Tournament fighting is conducted with blunted spears and swords in order to reduce the chance of death and create a better spectacle. Of course accidents do happen, but the bloodshed from a friendly tournament is much reduced by these measures.

There are two principal tournament events, jousting and melee. In a jousting tournament, two knights charge one another on horseback with spears until one is unhorsed. The loser may concede, or may demand to fight on with swords on foot. Whoever wins remains in the tournament and fights again the next round, until there is one winner. In a melee, many knights take the field, usually divided into two groups, and come together in one big brawl until there is a clear victor.

Duels
 
Two knights who wish to determine who is the better and/or impress the ladies can also fight a duel, a one-on-one combat that lasts longer than a joust. The knights fight on a restricted pitch, advancing and retreating, until one can score a telling blow and is declared the victor. Duels of this sort are always to first blood. To fight a duel, go to the Duelling Pitch and follow the rules there.

Battles
 
Battles are large affairs involving thousands of knights and soldiers, but in the Arthurian Saga they are invariably decided by the prowess of a few key knights on either side. To fight a battle, go to the Battle Arena and follow the rules there. Battles are always two-sided affairs, but there may be as many players on either side as you like.

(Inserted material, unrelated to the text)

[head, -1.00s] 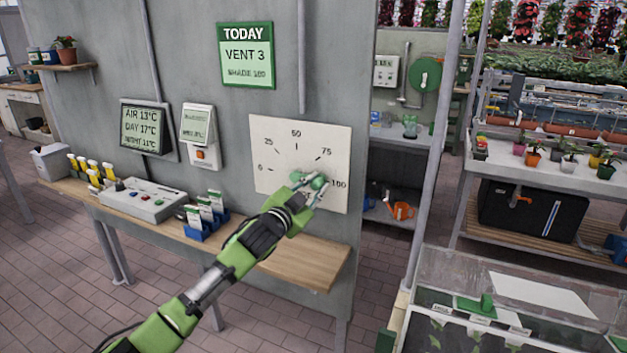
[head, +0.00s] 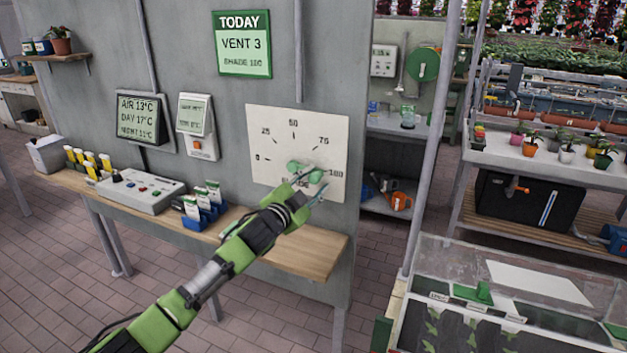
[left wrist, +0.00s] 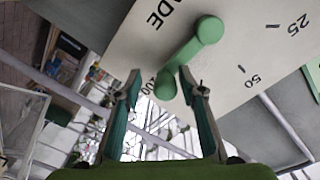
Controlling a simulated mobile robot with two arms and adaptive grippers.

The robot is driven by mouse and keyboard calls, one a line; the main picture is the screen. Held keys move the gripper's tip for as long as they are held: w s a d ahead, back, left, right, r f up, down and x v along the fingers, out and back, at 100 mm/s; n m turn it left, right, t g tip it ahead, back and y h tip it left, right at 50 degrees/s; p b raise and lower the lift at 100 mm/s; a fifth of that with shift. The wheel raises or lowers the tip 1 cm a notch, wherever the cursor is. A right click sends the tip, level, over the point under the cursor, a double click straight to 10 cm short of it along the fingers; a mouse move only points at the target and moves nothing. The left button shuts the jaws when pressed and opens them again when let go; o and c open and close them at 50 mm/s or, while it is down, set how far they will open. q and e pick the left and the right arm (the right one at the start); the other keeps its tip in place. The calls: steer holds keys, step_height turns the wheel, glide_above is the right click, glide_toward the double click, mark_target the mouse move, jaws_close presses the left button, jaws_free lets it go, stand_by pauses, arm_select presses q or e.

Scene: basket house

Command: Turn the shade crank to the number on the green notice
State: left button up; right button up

If you are asked to join a battle, you may do so as your own character (if appropriate) or take the part of any of the knights otherwise selected for the battle.

Hunting
 
Sometimes a tale may direct you to perform a hunt. You may also engage in a hunt as entertainments, whenever you like. To hunt, you must have one or more hunters and one player to be the beast. Go to the Hunting Woods and follow the directions there. Select a beast at random from among those given. If you get a beast you have encountered before, you may select another. The hunt ends once the hunters have caught the beast or the beast has escaped. Each beast has its own special ability that will make each hunt different. Some beasts may grant boons for their capture!